This was originally posted over at my Patreon here.
In the aftermath of the far right storming of the US Capitol on 6 January and the Australian Deputy Prime Minister, Michael McCormarck, drawing a comparison between this and the Black Lives Matter rallies across the world last year, there have been renewed questions about how the Australian authorities have perceived the threat of far right violence and the propensity of the government to speak about far right political violence only in context of left-wing and Islamic terrorism. This comes after Home Affairs Minister, Peter Dutton, and Liberal Senator Concetta Fierravanti-Wells queried the Australian Security Intelligence Organisation about its enlarged focus on the extreme right terror threat. Furthermore, it comes in the wake of the Report of the Christchurch Commission, which highlighted that the New Zealand had not dedicated enough attention to the possibility of terrorism and political violence from the extreme right, with obvious ramifications for the Australian government and its security agencies.
This equivocation about the far right is not new.
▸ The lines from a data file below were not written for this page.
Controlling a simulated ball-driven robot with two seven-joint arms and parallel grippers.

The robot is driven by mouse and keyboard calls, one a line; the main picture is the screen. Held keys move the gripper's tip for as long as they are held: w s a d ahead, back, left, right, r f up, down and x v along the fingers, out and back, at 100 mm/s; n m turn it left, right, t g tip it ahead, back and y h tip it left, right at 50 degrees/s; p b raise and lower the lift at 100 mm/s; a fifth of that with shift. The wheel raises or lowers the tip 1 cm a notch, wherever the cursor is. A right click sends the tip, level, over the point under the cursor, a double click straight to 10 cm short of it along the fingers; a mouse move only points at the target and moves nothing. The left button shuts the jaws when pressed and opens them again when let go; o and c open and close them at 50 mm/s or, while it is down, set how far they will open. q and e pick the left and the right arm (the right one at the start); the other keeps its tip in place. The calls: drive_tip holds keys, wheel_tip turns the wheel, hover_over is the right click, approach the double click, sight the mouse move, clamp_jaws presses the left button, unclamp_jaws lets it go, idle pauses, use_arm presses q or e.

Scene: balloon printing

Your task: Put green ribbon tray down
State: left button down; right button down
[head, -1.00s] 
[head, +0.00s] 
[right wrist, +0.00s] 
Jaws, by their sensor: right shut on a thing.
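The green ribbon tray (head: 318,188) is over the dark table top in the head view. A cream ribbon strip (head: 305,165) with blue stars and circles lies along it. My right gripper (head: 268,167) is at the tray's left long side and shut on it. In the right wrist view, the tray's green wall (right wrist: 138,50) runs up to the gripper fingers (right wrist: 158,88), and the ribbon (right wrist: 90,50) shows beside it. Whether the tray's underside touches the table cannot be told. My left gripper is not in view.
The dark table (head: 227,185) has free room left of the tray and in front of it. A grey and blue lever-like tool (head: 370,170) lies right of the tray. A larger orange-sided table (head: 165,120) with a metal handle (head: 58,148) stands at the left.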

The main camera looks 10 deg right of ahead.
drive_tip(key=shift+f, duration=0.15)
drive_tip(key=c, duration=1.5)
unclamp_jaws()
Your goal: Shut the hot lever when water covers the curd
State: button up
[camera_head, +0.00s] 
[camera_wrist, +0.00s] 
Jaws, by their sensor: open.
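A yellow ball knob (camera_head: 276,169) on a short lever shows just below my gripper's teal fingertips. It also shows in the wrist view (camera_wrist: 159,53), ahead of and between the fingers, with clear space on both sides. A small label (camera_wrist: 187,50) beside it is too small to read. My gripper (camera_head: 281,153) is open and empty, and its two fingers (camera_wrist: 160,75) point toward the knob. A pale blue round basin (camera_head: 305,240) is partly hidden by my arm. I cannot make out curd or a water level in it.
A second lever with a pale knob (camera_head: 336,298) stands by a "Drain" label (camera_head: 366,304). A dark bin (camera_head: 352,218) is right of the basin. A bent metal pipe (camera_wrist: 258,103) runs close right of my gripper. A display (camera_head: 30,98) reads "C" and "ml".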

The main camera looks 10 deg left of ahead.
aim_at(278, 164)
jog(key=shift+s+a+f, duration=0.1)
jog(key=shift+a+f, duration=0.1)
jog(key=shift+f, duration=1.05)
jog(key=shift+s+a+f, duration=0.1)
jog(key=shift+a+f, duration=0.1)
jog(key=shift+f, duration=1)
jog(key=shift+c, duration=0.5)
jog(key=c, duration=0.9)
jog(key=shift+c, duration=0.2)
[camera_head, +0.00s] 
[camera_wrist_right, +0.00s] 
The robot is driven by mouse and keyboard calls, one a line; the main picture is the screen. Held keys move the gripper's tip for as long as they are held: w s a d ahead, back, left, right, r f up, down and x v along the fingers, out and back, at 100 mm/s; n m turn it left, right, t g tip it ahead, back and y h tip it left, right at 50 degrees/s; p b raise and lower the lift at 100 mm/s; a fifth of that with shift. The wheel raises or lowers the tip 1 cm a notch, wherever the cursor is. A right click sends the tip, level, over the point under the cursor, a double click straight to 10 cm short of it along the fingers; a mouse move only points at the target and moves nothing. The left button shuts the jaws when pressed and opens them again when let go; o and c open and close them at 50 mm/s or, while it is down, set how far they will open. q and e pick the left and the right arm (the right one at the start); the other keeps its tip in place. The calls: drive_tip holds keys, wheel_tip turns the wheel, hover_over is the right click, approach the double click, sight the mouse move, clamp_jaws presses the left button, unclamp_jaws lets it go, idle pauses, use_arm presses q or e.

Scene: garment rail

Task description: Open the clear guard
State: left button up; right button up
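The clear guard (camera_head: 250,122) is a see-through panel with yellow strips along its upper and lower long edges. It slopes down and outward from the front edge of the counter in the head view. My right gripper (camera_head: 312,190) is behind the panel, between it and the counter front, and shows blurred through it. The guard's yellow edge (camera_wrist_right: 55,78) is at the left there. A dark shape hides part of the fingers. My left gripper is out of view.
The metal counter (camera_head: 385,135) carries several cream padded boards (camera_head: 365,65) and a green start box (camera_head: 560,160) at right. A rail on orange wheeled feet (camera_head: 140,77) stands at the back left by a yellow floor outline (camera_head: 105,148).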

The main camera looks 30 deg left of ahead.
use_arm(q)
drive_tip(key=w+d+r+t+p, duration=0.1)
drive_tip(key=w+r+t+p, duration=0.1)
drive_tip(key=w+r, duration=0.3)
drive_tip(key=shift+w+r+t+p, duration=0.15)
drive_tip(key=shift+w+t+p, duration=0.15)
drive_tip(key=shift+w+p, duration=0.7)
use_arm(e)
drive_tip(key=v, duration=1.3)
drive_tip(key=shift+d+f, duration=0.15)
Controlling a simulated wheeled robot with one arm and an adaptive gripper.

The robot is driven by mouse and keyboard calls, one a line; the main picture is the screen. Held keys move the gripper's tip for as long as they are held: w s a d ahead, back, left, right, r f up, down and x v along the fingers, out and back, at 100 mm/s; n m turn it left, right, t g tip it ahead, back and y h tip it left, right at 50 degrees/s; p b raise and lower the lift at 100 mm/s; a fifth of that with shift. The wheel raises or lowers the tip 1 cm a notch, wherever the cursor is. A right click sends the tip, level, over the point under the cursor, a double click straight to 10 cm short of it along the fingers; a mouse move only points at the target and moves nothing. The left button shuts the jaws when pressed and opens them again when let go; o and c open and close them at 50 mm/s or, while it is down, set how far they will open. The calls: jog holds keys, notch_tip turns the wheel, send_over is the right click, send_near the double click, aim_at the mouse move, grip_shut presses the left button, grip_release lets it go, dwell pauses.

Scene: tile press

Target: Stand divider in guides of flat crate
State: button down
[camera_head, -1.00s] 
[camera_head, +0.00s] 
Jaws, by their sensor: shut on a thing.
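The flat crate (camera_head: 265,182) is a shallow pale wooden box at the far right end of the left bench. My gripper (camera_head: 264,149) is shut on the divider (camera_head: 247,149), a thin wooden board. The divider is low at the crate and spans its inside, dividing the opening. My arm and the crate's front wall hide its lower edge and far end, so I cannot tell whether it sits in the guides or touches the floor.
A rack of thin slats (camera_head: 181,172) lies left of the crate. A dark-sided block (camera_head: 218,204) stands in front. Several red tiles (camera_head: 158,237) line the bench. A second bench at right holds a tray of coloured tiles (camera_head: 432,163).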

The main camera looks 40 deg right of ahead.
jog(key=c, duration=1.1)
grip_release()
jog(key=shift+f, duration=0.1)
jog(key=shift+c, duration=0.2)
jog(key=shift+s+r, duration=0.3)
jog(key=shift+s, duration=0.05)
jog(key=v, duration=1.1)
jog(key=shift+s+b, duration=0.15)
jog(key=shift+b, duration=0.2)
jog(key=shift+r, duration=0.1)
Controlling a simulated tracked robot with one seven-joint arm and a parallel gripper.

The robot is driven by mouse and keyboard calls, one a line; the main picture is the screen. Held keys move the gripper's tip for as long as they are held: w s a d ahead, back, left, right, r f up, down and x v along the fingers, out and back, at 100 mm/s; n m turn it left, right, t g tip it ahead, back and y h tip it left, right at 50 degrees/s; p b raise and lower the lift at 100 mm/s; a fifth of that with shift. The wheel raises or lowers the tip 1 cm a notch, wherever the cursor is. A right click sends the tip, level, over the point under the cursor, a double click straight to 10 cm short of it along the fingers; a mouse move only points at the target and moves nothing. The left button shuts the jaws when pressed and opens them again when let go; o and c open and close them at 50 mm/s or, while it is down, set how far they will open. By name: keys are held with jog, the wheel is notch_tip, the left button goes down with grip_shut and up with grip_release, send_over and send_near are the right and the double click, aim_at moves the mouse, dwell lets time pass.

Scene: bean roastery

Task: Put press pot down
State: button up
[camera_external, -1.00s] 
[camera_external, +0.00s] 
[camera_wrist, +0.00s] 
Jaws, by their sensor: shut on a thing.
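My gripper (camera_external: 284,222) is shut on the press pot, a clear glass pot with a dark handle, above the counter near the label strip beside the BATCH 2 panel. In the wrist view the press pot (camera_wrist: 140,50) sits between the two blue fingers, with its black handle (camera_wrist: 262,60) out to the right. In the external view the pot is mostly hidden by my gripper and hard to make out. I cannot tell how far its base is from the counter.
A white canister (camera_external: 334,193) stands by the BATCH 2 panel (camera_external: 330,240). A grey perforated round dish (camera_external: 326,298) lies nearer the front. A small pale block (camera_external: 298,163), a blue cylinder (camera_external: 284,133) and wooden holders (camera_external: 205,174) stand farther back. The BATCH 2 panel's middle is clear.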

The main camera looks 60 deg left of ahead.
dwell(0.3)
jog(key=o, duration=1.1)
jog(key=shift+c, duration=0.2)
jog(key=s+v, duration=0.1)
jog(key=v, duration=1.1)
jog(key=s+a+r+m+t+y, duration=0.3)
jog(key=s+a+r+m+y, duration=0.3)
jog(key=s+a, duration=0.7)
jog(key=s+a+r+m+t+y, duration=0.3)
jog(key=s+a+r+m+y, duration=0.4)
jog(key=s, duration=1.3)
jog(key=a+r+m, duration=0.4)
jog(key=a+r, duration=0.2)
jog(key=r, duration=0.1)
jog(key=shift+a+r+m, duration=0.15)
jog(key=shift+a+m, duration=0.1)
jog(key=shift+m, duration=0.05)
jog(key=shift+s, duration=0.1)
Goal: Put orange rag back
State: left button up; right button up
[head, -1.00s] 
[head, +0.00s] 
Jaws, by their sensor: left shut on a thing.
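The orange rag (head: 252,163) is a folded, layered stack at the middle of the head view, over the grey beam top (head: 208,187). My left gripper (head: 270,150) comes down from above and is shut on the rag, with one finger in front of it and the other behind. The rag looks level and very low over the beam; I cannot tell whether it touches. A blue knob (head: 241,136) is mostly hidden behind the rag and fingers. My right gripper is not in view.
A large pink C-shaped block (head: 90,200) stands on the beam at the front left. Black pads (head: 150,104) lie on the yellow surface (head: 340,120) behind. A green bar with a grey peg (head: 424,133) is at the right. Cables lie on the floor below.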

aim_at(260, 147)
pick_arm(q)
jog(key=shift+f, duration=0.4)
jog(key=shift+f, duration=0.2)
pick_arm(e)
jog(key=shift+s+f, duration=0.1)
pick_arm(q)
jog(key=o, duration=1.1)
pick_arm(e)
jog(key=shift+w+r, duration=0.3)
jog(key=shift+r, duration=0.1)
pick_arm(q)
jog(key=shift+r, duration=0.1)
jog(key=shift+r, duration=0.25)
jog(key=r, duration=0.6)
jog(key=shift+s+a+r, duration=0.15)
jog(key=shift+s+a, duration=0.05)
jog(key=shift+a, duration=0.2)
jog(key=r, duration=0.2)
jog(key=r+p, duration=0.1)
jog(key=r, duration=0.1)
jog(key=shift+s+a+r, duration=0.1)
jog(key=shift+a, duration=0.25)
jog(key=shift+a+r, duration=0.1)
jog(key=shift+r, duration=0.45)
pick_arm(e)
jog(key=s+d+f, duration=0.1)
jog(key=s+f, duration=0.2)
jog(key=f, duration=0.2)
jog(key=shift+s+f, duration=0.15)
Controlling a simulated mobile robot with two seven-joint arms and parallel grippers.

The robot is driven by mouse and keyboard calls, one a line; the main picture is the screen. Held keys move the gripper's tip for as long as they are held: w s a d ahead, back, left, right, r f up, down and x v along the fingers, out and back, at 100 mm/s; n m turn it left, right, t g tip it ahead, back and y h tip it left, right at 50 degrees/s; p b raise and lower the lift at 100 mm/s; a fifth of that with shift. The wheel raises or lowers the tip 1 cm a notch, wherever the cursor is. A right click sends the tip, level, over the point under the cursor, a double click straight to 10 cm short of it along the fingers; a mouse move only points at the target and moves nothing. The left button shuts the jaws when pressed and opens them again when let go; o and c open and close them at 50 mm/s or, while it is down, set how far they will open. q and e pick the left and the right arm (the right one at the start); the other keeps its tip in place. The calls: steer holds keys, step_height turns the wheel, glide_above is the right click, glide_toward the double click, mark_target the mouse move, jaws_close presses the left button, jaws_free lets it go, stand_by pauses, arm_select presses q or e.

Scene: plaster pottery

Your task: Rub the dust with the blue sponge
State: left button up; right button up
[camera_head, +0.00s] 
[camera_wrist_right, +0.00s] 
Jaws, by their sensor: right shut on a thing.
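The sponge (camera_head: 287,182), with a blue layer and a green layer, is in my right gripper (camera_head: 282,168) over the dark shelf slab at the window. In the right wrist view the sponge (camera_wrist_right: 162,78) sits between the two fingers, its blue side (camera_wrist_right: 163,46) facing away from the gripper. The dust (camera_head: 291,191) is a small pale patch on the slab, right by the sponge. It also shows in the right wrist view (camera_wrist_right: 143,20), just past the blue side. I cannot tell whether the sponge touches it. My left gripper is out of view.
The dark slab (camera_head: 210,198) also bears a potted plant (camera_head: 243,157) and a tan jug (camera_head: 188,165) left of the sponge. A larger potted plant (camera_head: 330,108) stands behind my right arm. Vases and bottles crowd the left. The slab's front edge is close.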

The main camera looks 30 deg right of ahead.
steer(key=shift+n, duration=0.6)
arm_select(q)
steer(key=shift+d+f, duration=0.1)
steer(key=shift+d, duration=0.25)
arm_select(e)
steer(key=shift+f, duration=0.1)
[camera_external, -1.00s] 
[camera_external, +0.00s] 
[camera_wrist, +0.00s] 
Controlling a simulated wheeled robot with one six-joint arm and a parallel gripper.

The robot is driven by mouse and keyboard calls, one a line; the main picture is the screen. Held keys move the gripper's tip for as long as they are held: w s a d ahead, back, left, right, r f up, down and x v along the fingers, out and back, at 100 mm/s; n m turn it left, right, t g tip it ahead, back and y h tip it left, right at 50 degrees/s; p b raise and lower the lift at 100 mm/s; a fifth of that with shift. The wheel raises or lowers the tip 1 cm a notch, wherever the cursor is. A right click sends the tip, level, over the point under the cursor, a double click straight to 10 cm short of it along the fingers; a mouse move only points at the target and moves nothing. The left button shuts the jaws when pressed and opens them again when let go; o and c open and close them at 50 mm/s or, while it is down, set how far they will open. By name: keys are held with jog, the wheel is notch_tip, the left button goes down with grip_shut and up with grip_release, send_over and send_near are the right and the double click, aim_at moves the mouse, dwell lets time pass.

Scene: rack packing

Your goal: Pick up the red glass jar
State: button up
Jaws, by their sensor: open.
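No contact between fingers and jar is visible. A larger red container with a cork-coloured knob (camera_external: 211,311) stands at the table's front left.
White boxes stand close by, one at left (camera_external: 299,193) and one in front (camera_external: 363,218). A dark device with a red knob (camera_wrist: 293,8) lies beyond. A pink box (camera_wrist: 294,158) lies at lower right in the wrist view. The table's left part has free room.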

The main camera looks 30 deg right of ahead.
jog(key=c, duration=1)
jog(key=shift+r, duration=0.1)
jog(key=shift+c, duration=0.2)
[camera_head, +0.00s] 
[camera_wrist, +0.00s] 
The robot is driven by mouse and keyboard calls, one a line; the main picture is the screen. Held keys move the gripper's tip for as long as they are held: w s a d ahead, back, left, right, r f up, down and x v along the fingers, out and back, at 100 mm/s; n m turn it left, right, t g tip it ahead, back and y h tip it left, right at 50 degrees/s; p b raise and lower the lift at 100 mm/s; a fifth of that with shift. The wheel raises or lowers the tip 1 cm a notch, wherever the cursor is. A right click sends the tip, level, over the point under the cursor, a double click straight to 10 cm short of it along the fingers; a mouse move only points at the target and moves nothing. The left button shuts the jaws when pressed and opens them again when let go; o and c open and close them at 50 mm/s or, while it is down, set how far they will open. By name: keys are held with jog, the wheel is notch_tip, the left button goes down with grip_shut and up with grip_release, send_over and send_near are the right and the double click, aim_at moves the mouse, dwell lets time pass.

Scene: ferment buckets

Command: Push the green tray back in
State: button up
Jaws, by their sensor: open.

Too often since the 1960s, the Australian authorities have dismissed the far right in Australia as ‘cranks’ and a low priority for the security services, or being concerned about the far right due to the possibility of violence arising from anti-fascist opposition.
Between 1963 and 1972, neo-Nazis in Australia organised in several different parties, which were monitored by ASIO, the Commonwealth Police Force (forerunner for the Australian Federal Police) and the Special Branches of the police forces in a number of states. The far right in this period was characterised as very small in terms of both membership and finances, which hindered its ability to be a political force in this country and was seen as more a nuisance than anything else. When inquiries were made by Jewish and trade union organisations (as well as the RSL) about the legality of the Australian National Socialist Party in the mid-1960s, the Liberal government came to the conclusion that after Menzies was unable to ban the Communist Party in 1950-51, a similar move to proscribe a Nazi Party in Australia was not possible, and that these neo-Nazis did not act in contravention to the Crimes Act 1914 regarding sedition. This perception of the neo-Nazis as an irritant persisted, despite the fact that the leaders of the ANSP were arrested and charged for weapons offences after a raid of their headquarters by NSW Police in June 1964.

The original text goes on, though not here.